◆ Given data ◆
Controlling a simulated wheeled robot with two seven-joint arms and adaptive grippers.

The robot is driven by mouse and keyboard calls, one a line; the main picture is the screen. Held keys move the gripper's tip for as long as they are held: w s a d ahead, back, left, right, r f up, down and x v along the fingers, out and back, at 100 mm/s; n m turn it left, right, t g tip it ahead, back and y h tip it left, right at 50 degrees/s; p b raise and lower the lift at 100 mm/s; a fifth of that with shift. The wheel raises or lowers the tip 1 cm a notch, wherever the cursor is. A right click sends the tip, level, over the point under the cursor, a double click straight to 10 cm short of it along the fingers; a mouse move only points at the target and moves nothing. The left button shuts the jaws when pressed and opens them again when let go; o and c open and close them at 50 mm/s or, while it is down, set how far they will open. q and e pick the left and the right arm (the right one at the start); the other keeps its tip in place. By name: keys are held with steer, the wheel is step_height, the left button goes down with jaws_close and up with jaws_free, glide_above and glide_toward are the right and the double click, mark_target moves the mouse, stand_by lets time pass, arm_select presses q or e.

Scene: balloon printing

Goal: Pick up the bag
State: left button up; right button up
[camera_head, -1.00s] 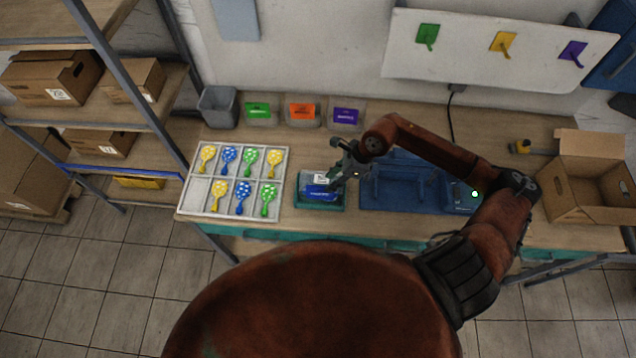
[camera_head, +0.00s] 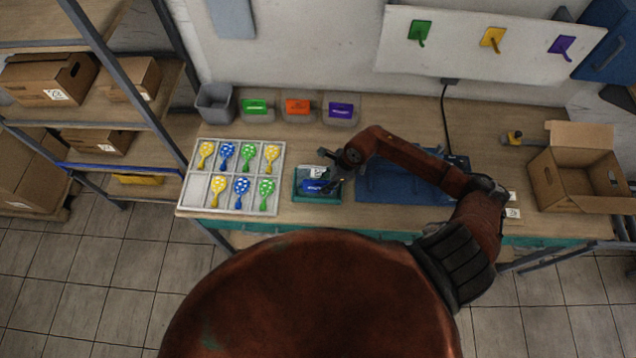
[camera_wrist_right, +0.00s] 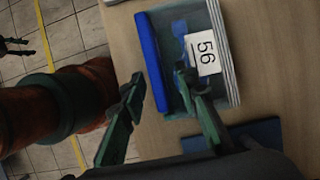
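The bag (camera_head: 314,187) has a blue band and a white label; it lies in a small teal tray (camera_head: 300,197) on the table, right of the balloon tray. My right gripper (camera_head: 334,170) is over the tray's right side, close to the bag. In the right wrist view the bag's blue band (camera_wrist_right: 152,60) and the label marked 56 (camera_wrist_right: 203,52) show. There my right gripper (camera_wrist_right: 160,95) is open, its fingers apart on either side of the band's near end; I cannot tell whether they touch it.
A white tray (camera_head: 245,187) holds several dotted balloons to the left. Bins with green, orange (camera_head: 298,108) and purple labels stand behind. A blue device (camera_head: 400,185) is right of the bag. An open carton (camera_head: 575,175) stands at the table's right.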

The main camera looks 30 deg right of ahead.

◆ Task brief ◆
Find every line of the data that holds the string "ahead", then say how many there are and nothing else.

◆ Correct output ◆
2